Pani mężem jest aktor Marek Kalita. Dwoje artystów pod jednym dachem to chyba mieszanka wybuchowa?
A.P.: - Nigdy nie było między nami żadnych tarć i nieporozumień z powodu tego, że oboje jesteśmy aktorami. Często razem pracujemy i bardzo dobrze się rozumiemy. Jeśli kłócimy się w pracy, to tylko w słusznej sprawie.
Między panią a pani siostrą - znaną aktorką Magdaleną Popławską - też nie ma żadnej zawodowej zazdrości?
A.P.: - Jeszcze nie, ale może się kiedyś pojawi.

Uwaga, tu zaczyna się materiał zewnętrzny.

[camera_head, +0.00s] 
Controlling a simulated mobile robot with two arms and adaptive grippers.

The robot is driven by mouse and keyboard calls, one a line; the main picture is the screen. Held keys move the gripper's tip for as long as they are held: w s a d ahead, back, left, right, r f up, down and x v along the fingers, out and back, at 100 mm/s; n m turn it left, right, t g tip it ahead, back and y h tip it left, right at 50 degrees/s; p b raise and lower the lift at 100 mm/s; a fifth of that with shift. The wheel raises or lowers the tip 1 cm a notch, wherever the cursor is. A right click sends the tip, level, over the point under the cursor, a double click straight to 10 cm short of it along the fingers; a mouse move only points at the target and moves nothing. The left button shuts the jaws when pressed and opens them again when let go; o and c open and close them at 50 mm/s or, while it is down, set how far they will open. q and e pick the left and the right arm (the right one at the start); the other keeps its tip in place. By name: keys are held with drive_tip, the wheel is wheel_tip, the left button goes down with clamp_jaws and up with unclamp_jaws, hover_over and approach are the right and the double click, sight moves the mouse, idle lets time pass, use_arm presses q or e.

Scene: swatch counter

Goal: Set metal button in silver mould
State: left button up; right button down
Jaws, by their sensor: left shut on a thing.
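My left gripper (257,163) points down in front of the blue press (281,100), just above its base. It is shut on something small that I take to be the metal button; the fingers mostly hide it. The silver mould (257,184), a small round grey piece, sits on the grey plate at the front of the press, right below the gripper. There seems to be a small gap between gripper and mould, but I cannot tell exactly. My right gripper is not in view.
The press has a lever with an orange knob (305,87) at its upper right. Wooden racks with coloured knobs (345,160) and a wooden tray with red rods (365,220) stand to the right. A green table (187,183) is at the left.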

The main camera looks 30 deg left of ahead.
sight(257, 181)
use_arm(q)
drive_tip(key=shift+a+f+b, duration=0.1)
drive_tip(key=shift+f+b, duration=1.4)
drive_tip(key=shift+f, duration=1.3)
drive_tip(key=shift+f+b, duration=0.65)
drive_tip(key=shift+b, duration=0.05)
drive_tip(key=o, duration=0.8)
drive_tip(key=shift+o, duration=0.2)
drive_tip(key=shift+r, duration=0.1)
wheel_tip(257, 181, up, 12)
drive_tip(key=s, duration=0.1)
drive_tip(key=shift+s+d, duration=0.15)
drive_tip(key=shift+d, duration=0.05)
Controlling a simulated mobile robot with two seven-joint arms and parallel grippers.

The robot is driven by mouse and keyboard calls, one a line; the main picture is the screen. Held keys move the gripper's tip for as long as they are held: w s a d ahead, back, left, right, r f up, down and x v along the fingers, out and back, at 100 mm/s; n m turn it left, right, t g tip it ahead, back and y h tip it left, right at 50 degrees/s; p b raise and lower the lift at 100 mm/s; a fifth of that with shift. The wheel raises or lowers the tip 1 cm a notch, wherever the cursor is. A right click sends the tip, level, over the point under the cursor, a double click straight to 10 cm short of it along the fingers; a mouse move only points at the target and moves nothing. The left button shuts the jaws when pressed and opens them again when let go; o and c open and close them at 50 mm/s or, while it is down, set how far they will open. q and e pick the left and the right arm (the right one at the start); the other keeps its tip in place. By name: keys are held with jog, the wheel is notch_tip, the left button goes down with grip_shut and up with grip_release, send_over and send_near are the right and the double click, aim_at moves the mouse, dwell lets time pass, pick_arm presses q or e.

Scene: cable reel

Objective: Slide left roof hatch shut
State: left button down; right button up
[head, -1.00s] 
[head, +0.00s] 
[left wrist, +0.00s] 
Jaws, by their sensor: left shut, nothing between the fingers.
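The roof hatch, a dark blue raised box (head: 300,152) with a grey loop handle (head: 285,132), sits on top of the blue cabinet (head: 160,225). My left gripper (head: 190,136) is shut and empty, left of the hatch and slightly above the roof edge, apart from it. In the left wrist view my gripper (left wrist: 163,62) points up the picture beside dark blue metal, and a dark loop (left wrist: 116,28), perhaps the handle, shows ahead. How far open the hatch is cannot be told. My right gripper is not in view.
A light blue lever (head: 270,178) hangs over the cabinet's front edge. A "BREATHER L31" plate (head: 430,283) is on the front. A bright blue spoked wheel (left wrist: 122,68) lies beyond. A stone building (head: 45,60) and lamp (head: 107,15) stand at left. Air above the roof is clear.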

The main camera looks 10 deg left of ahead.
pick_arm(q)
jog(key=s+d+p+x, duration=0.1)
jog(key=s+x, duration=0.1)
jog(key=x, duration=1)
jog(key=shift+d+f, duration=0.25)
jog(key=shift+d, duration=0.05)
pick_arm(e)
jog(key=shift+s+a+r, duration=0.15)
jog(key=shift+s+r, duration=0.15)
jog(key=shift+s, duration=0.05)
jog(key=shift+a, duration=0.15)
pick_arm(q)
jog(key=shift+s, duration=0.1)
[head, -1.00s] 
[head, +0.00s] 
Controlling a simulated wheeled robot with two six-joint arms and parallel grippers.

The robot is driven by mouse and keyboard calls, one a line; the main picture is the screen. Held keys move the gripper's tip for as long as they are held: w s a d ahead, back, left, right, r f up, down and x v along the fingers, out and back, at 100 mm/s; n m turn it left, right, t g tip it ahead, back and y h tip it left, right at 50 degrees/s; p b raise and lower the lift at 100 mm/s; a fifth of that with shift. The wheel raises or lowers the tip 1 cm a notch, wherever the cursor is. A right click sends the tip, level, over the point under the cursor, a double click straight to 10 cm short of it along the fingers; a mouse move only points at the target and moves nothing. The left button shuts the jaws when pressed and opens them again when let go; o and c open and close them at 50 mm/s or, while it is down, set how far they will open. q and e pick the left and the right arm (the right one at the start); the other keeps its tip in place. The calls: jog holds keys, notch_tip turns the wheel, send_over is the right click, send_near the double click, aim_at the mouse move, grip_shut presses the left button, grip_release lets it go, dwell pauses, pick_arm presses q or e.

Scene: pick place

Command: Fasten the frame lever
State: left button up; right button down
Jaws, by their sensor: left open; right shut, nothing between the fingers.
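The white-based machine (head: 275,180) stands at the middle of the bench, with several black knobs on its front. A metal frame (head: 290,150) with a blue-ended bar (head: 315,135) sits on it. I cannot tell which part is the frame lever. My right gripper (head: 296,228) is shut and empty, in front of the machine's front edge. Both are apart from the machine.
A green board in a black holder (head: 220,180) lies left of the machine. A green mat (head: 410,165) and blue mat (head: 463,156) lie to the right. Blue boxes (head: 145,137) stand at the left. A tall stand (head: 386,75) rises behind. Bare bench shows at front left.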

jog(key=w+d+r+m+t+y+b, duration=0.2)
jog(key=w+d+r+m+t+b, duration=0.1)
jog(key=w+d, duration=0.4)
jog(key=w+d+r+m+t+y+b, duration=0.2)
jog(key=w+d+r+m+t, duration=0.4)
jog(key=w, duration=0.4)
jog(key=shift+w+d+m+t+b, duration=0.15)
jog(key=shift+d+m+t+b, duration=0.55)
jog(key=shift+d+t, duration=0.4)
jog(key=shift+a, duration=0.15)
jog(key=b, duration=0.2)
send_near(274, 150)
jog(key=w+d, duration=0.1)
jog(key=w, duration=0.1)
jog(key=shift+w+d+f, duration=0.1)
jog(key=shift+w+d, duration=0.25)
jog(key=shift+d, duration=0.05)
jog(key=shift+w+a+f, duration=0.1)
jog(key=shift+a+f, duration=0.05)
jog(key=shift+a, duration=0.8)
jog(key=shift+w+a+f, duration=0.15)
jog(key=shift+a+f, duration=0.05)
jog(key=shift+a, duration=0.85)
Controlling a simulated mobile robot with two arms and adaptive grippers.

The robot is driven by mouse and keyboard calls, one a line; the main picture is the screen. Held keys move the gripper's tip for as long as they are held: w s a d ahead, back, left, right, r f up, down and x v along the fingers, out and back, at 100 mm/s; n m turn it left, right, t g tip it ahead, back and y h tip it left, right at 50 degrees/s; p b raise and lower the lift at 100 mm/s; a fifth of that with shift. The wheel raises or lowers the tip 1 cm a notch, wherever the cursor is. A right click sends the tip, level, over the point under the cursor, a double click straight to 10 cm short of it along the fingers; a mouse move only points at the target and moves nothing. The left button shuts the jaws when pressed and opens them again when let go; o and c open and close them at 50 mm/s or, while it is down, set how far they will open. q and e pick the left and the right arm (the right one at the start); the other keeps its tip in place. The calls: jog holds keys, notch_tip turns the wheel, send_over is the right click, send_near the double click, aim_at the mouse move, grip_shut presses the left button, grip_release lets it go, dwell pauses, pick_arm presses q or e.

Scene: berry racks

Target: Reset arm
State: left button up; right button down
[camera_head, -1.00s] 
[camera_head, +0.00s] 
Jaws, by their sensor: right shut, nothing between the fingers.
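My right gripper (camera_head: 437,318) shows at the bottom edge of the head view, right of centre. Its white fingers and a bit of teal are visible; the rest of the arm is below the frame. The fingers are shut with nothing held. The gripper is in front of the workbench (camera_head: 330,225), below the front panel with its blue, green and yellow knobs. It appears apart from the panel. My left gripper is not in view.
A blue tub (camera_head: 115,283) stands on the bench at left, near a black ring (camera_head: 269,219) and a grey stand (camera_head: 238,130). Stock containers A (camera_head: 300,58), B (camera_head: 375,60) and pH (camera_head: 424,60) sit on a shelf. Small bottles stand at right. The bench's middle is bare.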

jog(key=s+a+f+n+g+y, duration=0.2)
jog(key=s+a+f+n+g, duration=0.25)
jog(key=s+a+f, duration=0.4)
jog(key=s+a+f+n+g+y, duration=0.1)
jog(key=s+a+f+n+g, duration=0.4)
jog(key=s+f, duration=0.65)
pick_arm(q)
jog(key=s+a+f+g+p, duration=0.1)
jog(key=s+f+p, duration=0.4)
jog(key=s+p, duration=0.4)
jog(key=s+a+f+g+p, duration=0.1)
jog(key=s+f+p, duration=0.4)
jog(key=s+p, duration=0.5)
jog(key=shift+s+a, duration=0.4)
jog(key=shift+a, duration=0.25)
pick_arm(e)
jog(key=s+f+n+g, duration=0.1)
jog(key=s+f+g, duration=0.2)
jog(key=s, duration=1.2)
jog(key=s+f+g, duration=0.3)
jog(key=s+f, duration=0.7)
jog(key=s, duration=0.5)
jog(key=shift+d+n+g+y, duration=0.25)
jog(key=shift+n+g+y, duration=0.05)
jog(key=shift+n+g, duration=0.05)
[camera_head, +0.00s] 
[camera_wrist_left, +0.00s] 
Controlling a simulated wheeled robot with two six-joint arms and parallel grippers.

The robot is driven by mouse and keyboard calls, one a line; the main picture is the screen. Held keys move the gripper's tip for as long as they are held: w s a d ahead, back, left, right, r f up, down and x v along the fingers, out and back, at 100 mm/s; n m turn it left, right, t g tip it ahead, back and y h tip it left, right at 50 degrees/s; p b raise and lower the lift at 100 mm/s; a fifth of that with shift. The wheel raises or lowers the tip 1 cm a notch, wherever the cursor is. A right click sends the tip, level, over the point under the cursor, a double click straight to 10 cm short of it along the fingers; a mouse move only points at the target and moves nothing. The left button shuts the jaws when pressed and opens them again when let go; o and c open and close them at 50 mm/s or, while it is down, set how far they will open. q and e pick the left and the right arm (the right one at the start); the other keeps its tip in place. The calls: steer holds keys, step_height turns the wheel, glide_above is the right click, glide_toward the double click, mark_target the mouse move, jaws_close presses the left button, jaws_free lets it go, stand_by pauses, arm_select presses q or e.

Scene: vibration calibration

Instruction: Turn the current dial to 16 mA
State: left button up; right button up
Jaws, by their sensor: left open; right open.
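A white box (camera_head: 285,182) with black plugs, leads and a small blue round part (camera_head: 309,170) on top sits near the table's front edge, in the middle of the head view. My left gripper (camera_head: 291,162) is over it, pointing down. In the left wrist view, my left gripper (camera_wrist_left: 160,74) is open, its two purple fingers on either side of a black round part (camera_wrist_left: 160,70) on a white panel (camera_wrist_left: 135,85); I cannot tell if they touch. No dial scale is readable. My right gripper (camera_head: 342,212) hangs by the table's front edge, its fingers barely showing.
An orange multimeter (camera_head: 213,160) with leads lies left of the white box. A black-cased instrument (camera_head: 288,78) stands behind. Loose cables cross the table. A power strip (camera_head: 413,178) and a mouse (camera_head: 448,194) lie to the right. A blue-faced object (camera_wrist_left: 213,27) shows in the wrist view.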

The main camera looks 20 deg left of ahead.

A tak na serio, gdy jedna z nas nie może wziąć udziału w jakimś przedsięwzięciu, to poleca drugą. Mamy polecać siostry Bohosiewicz? Dobrze żeby rola została w rodzinie, po co ją oddawać innej aktorce?
Z siostrą zawsze byłyście zgodne i sobie bliskie?
A.P.: - Zawsze chodziłyśmy własnymi ścieżkami, bo jesteśmy całkowicie różne. Poza tym jestem od niej starsza o cztery lata. W liceum to była kolosalna różnica. Magda była dla mnie wtedy gówniarą. Zbliżyłyśmy się do siebie nie tak dawno, bo teraz ta różnica wieku się zatarła, poza tym wykonujemy ten sam zawód, mamy podobne problemy.
Miłość do aktorstwa w pani i w siostrze zaszczepiła mama, która marzyła o tym zawodzie?
A.P.: - Rzeczywiście, w pewnym sensie nasz wybór zawodowy zawdzięczamy mamie. Gdyby nie ona, nie trafiłabym do studia aktorskiego Doroty Pomykały. To ona zmusiła mnie, abym złożyła papiery do szkoły teatralnej. Zawsze byłam nieśmiałą osobą i bardzo się wstydziłam występować na scenie. Mam introwertyczny charakter.
Czy pani też próbuje zarazić swoją córkę aktorstwem?
A.P.: - Gdy w domu dwoje rodziców rozmawia o teatrze, sztuce, książkach, to siłą rzeczy dziecko tym przesiąka. Antonina ma duszę artystyczną. Może wyobraźnia poprowadzi ją w przyszłości w jakimś artystycznym kierunku? Już zagrała zresztą w spektaklu Grzegorza Jarzyny "Uroczystość". Była w Nowym Jorku na tournée. Bardzo jej się tam podobało. Wystąpiła też w jednym odcinku serialu "Na dobre i na złe".
Mieszka pani w Puszczy Kampinoskiej. Umiałaby pani żyć w pełnej zgiełku Warszawie?
A.P.: - Gdy kilka lat temu byłam w ciąży, chciałam kupić mieszkanie nieco większe od kawalerki. Niestety, lokale wtedy bardzo podrożały. Mój domek w Puszczy Kampinoskiej kosztował tyle, co mały apartament na Bielanach. Nie mam natury imprezowiczki, więc odpowiada mi, że mieszkam wśród drzew. Mogę w każdej chwili pójść do lasu z psem i tam odpocząć. Lubię to miejsce.